| WHAT YOU ARE ASKED TO DO |
Repeat exactly each line of the data provided below.

| GIVEN INFORMATION |

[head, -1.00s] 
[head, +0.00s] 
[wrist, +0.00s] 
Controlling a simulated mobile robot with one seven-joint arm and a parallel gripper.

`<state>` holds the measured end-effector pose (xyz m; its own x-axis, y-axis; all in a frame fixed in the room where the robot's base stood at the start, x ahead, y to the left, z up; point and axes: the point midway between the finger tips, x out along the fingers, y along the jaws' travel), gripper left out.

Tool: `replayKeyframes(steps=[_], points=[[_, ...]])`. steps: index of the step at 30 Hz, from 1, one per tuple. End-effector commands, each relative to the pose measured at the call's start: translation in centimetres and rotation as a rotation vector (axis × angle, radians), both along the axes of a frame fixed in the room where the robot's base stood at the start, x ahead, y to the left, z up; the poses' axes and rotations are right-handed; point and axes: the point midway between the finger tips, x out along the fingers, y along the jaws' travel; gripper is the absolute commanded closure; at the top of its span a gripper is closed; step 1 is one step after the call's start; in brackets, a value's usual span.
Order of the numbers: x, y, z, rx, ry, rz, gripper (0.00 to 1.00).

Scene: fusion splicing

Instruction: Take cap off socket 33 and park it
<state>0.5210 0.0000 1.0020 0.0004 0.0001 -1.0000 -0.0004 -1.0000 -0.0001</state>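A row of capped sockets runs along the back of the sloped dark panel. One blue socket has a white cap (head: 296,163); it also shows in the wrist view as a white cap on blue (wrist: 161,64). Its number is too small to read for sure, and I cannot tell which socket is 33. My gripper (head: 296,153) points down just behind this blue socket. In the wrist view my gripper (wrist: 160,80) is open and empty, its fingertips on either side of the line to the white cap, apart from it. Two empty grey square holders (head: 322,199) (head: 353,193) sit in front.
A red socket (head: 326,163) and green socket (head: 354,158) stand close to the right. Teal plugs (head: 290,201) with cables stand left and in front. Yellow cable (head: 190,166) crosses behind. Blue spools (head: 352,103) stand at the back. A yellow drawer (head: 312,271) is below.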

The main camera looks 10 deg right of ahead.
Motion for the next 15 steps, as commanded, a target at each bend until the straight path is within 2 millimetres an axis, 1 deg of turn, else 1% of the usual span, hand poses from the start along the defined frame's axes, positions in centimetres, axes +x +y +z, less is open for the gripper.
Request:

| ANSWER TO THE TASK |
[head, -1.00s] 
[head, +0.00s] 
[wrist, +0.00s] 
Controlling a simulated mobile robot with one seven-joint arm and a parallel gripper.

`<state>` holds the measured end-effector pose (xyz m; its own x-axis, y-axis; all in a frame fixed in the room where the robot's base stood at the start, x ahead, y to the left, z up; point and axes: the point midway between the finger tips, x out along the fingers, y along the jaws' travel), gripper left out.

Tool: `replayKeyframes(steps=[_], points=[[_, ...]])`. steps: index of the step at 30 Hz, from 1, one per tuple. End-effector commands, each relative to the pose measured at the call's start: translation in centimetres and rotation as a rotation vector (axis × angle, radians), both along the axes of a frame fixed in the room where the robot's base stood at the start, x ahead, y to the left, z up; the poses' axes and rotations are right-handed; point and axes: the point midway between the finger tips, x out along the fingers, y along the jaws' travel; gripper is the absolute commanded closure; at the top of its span a gripper is closed; step 1 is one step after the call's start; in brackets, a value's usual span.
Order of the numbers: x, y, z, rx, ry, rz, gripper (0.00 to 1.00).

Scene: fusion splicing

Instruction: Take cap off socket 33 and park it
<state>0.5210 0.0000 1.0020 0.0004 0.0001 -1.0000 -0.0004 -1.0000 -0.0001</state>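A row of capped sockets runs along the back of the sloped dark panel. One blue socket has a white cap (head: 296,163); it also shows in the wrist view as a white cap on blue (wrist: 161,64). Its number is too small to read for sure, and I cannot tell which socket is 33. My gripper (head: 296,153) points down just behind this blue socket. In the wrist view my gripper (wrist: 160,80) is open and empty, its fingertips on either side of the line to the white cap, apart from it. Two empty grey square holders (head: 322,199) (head: 353,193) sit in front.
A red socket (head: 326,163) and green socket (head: 354,158) stand close to the right. Teal plugs (head: 290,201) with cables stand left and in front. Yellow cable (head: 190,166) crosses behind. Blue spools (head: 352,103) stand at the back. A yellow drawer (head: 312,271) is below.

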The main camera looks 10 deg right of ahead.
Motion for the next 15 steps, as commanded, a target at each bend until the straight path is within 2 millimetres an axis, 1 deg of turn, else 1% of the usual span, hand poses from the start along the defined frame's axes, positions in centimetres, axes +x +y +z, less is open for the gripper.
Request:

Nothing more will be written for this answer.